全国10電力のうち7社が今年6月からの電気料金の値上げを申請した。1996年、燃料価格の変動の対応して、基本料金の50%まで各社の判断で値上げできる「燃料費調整制度」が導入されているが、各社とも上限の50%に張り付いたことがその理由となっている。政府は1月から電気料金1Kw時あたり7円の補助を行うことを決めているが、7社は3、4割の値上げ申請をしている。経産省がどこまで値上げを求めるか注目されるが、政府の補助策は焼石の水となりそうだ。

日本の電力供給は民間企業によって行われているが、基本的に地域独占体制。ゆえに電気料金は認可制となっている。基本的に大口電力、家庭向けの電燈、そして大規模店舗向けの三段階となっている。大口電力は家庭向けの半額である。そもそも企業優位の料金体系なのだ。

四国電力の2022年度決算をみると、売上高は10%減の6400億円、純利益は62億円の赤字。前年は売上高7200億円に対して、純利益は8割減の30億円。6月に発表した2023年度の予想では売上高8550億円に対して純利益は250億円の赤字となっている。

しかし、第二四半期(4月―9月)は売上高48%増の4200億円、純利益は900%増の90億円を確保している。確かに原油価格は高止まりしており、円安も進んでいるが、赤字になったのはたった1年。配当も維持している。少なくとも2023年度の決算をみて、2年連続の赤字となるなら、いざ知らず、まだ今年度の決算は確定していない。どこに値上げをする理由があるのか。

一般の民間企業では原材料の高騰だけで値上げに踏み切ることはできない。まず競争他社の動向や値上げによる需要減も加味することが不可欠。赤字になるから値上げをするなどということはない。

電力各社はこれまで「護送船団」的経営を続けて来た。東京電力がまず判断し、弟分の関西電力が続き、そのほかが追随してきた。今回は順番が逆、四国電力は値上げ申請の先陣組だった。経産省が考える電気料金は電力会社の安定経営。つまりリストラなし、配当ありきなのだ。

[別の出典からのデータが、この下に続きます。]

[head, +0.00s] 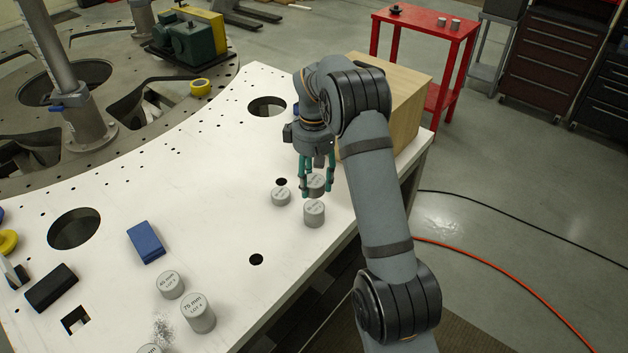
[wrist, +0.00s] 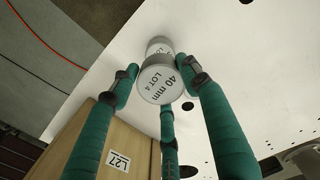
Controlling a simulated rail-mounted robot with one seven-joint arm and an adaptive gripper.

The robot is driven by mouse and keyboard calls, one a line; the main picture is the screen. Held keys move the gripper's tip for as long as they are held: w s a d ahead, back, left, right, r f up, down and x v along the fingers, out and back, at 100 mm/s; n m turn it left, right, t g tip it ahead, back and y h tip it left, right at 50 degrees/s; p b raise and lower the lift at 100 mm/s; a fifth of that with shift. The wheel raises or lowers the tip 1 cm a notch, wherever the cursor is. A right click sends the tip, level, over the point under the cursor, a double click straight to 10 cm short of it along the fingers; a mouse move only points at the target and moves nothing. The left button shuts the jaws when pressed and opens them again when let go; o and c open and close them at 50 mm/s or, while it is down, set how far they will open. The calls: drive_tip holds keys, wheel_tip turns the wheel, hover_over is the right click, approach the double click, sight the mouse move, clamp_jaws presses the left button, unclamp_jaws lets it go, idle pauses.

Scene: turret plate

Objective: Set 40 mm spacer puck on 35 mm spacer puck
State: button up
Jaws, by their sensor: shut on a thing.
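My gripper (head: 316,188) has green fingers and is shut on the grey cylindrical 40 mm spacer puck (wrist: 160,84), labelled "40 mm LOT 4". In the head view this puck (head: 317,183) sits between the fingers; I cannot tell whether it is clear of the plate. A grey puck (head: 314,214) stands just in front of the gripper, and another (head: 281,197) stands to its left. Their labels are too small to read, so I cannot tell which is the 35 mm puck. In the wrist view one puck (wrist: 158,44) shows partly behind the held one.
A wooden box (head: 405,100) stands right behind the arm. The white plate (head: 215,200) has holes and is clear left of the pucks.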

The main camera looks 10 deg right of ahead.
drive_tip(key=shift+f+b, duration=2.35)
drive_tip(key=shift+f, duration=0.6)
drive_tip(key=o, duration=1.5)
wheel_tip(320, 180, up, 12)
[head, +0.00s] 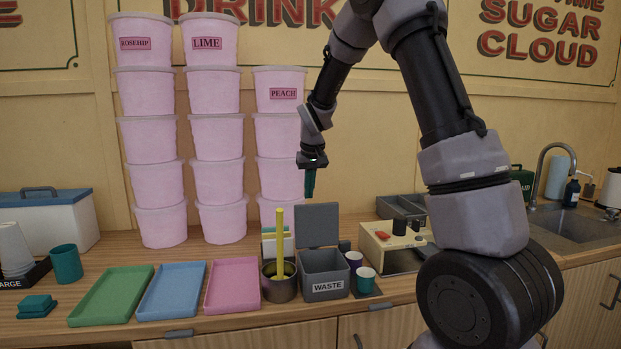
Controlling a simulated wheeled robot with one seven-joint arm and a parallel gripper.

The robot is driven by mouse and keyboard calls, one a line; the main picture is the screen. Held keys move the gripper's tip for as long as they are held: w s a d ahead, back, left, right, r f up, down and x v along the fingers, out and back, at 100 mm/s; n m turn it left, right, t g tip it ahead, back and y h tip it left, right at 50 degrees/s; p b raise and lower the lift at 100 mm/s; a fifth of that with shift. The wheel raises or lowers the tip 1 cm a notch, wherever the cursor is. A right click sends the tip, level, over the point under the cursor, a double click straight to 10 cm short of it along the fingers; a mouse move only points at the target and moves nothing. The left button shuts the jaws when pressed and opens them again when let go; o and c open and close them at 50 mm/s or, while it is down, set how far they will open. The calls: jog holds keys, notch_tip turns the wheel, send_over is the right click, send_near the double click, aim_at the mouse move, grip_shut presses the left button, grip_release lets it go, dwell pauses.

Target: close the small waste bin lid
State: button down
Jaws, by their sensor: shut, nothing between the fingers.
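The small waste bin (324,287) is a dark grey box with a white WASTE label, standing on the wooden counter near its front edge. Its lid (317,225) is open and stands upright at the back of the bin. My gripper (310,192) is shut and empty, pointing down. In the picture it is just above the lid's top edge; I cannot tell whether it touches the lid or how far behind or in front it is.
A dark pot (280,285) with a yellow stick stands left of the bin. Cups (366,280) and a beige machine (390,245) stand to the right. Green, blue and pink trays (232,283) lie left. Stacked pink tubs (218,137) stand behind, against the wall.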

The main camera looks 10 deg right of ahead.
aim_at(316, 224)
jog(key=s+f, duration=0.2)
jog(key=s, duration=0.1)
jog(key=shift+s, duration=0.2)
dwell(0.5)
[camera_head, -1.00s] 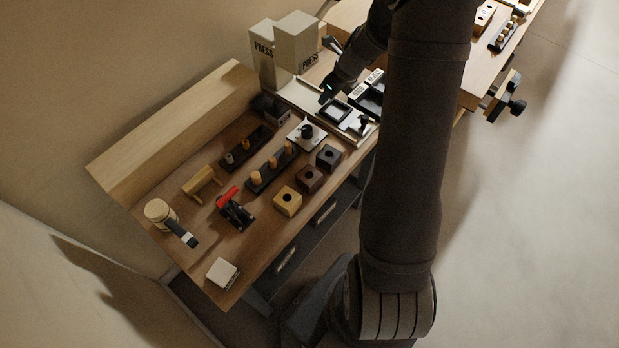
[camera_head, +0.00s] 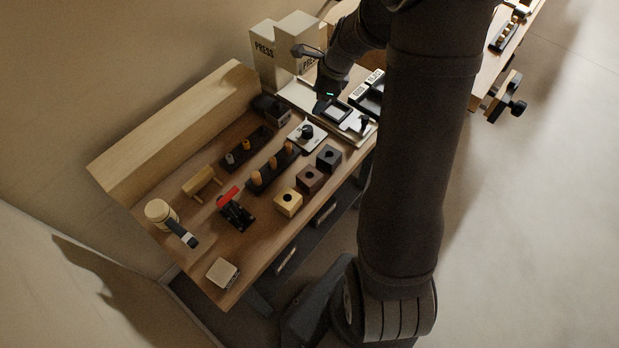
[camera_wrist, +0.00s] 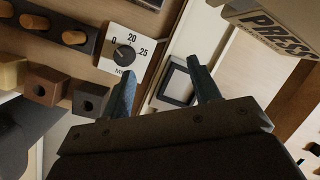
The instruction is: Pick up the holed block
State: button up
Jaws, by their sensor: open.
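Three blocks with a round hole in the top stand in a row near the bench's front edge: a pale yellow one (camera_head: 288,203), a brown one (camera_head: 310,180) and a black one (camera_head: 329,158). In the wrist view the yellow block (camera_wrist: 12,74), brown block (camera_wrist: 44,87) and black block (camera_wrist: 91,97) are at the left, outside my fingers. My gripper (camera_wrist: 161,70) is open with nothing between its fingers. In the head view my gripper (camera_head: 323,106) is over the press plate area, behind the black block and apart from it.
A dial plate (camera_head: 307,134) and a rack of pegs (camera_head: 272,168) lie behind the blocks. The white press (camera_head: 278,55) stands tall at the back. Bare wood lies around the white block (camera_head: 222,272).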

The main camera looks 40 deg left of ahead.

昨年12月の消費者物価の上昇は10%。そもそも生活実感とはかけ離れている。賃金も上がらない中で、政府が考えなければならないのは国民のライフラインの確保であろう。電気料金の国民負担が3割も4割も上げたあげく、もし原油価格が安くなったらどう責任をとってくれるのだろうか。ウクライナ紛争が5年も10年も続くはずはない。いずれ世界の原油市場が落ち着く場面が来るはずだ。それまで電力各社はがまんの経営を続ければいい。